*Direction*:
Scan the entries below for the word "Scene". Copy each line that has it.

━━ Supplied information ━━

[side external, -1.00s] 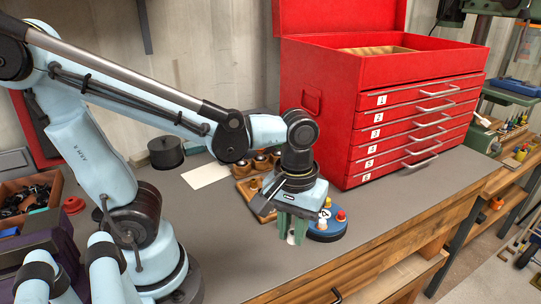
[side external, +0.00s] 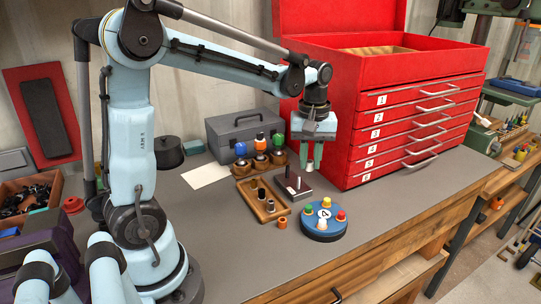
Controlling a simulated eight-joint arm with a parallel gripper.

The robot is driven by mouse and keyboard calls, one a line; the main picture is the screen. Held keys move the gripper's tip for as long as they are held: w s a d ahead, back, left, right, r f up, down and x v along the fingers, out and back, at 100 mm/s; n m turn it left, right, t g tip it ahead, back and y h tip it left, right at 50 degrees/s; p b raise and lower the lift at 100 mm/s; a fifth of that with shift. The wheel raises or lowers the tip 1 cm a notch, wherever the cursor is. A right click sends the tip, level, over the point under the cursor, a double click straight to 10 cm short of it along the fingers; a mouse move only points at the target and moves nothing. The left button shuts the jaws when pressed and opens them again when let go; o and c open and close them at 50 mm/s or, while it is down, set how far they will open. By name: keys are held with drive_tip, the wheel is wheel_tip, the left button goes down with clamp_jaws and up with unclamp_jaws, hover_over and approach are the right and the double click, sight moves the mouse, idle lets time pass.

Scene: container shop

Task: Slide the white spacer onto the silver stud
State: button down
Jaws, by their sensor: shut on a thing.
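My gripper (side external: 310,165) hangs upright with its green fingers pointing down, in front of the red tool chest. It is shut on something small, most likely the white spacer, which I cannot make out clearly between the fingers. Below and to the left of the fingers, a dark grey block (side external: 308,193) lies on the bench with thin upright studs. One of them looks like the silver stud (side external: 298,183); nothing clearly shows around it. The fingers are above the block's right end in the picture, apart from it.
A wooden tray (side external: 248,192) with dark and metal cylinders lies left of the block. A blue round stand (side external: 323,237) with coloured pegs and an orange ring (side external: 282,222) are in front. The red chest (side external: 335,110) is close to my gripper.

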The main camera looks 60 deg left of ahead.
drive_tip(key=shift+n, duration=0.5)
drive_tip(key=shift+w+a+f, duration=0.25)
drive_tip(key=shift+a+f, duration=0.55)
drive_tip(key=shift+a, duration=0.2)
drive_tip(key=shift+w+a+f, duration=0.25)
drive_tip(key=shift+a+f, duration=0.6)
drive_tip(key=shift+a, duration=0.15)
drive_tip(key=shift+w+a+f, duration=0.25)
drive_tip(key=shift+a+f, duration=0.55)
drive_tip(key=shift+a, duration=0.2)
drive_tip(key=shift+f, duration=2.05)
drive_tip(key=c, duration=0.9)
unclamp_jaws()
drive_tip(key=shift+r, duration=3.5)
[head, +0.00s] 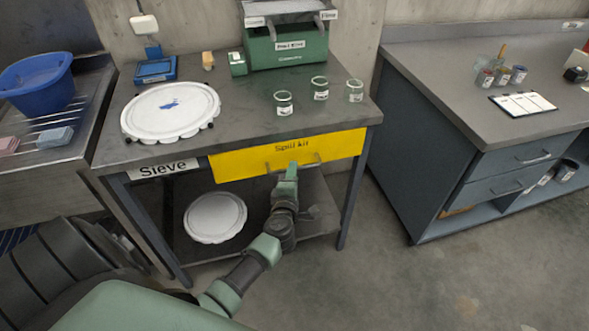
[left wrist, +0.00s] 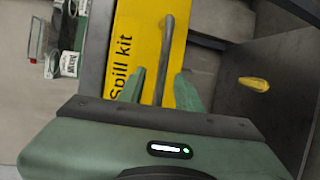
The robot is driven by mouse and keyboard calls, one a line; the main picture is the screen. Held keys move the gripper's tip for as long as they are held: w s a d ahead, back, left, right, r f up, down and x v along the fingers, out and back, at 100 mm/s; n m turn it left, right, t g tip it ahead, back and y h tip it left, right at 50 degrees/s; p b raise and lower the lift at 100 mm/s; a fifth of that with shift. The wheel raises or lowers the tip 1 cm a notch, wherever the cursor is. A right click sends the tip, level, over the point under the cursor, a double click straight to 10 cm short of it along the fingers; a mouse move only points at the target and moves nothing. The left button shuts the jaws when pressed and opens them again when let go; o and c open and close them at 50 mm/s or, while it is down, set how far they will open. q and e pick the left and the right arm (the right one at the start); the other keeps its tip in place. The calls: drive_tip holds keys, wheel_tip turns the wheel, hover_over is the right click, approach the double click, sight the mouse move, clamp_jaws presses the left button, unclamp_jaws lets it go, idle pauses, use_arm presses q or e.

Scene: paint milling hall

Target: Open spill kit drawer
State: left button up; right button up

━━━

*Solved exercise*:
Scene: container shop
Scene: paint milling hall

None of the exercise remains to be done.